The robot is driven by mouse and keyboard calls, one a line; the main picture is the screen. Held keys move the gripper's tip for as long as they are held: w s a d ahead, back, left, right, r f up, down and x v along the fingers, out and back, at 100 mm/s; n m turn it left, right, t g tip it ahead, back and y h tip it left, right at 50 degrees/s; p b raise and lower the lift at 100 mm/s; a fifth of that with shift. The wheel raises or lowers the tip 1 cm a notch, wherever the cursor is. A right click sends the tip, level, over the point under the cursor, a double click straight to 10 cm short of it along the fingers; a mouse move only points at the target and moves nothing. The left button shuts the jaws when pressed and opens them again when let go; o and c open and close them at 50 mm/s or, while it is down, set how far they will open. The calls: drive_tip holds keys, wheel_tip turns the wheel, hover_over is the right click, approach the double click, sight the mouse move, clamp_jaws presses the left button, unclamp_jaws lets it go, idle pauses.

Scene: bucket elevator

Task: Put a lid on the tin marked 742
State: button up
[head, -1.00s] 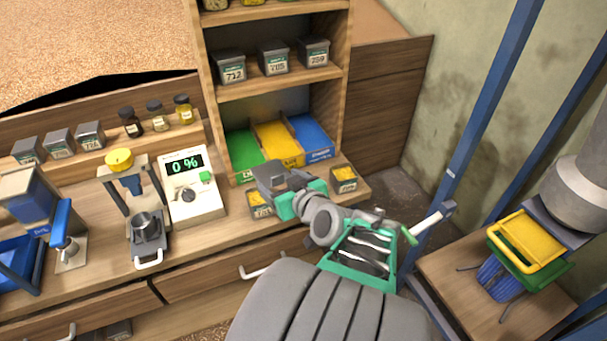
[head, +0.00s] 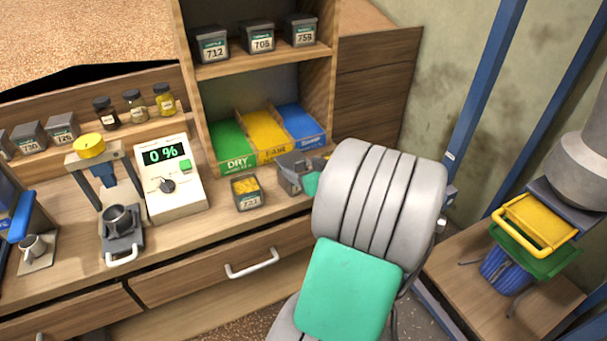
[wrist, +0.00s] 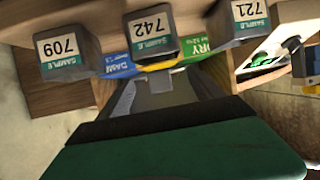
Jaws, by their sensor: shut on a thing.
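The tin marked 742 (wrist: 150,38) stands in the middle of a row in the wrist view, which is upside down. It is between tin 709 (wrist: 66,48) and tin 721 (wrist: 240,18). In the head view, tin 721 (head: 248,194) is open with yellow grain. My gripper (head: 306,178) is low over the bench, right of tin 721. In the wrist view my gripper (wrist: 150,98) is shut on a flat grey piece, seemingly a lid, close to tin 742. I cannot tell whether they touch.
Green, yellow and blue trays (head: 267,138) stand behind the tins. A shelf above holds tins 712, 705 and 759 (head: 300,32). A meter reading 0 % (head: 176,186) stands to the left. Bare bench lies in front of tin 721.

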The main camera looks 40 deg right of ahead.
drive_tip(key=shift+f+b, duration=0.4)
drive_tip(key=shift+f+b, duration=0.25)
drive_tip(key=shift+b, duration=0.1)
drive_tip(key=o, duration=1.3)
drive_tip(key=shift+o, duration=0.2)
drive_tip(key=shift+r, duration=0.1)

» Requirements:
Set down the material exactly, every line of it, except for the pictures.

» Answer:
The robot is driven by mouse and keyboard calls, one a line; the main picture is the screen. Held keys move the gripper's tip for as long as they are held: w s a d ahead, back, left, right, r f up, down and x v along the fingers, out and back, at 100 mm/s; n m turn it left, right, t g tip it ahead, back and y h tip it left, right at 50 degrees/s; p b raise and lower the lift at 100 mm/s; a fifth of that with shift. The wheel raises or lowers the tip 1 cm a notch, wherever the cursor is. A right click sends the tip, level, over the point under the cursor, a double click straight to 10 cm short of it along the fingers; a mouse move only points at the target and moves nothing. The left button shuts the jaws when pressed and opens them again when let go; o and c open and close them at 50 mm/s or, while it is down, set how far they will open. The calls: drive_tip holds keys, wheel_tip turns the wheel, hover_over is the right click, approach the double click, sight the mouse move, clamp_jaws presses the left button, unclamp_jaws lets it go, idle pauses.

Scene: bucket elevator

Task: Put a lid on the tin marked 742
State: button up
[head, -1.00s] 
[head, +0.00s] 
[wrist, +0.00s] 
Jaws, by their sensor: shut on a thing.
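The tin marked 742 (wrist: 150,38) stands in the middle of a row in the wrist view, which is upside down. It is between tin 709 (wrist: 66,48) and tin 721 (wrist: 240,18). In the head view, tin 721 (head: 248,194) is open with yellow grain. My gripper (head: 306,178) is low over the bench, right of tin 721. In the wrist view my gripper (wrist: 150,98) is shut on a flat grey piece, seemingly a lid, close to tin 742. I cannot tell whether they touch.
Green, yellow and blue trays (head: 267,138) stand behind the tins. A shelf above holds tins 712, 705 and 759 (head: 300,32). A meter reading 0 % (head: 176,186) stands to the left. Bare bench lies in front of tin 721.

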The main camera looks 40 deg right of ahead.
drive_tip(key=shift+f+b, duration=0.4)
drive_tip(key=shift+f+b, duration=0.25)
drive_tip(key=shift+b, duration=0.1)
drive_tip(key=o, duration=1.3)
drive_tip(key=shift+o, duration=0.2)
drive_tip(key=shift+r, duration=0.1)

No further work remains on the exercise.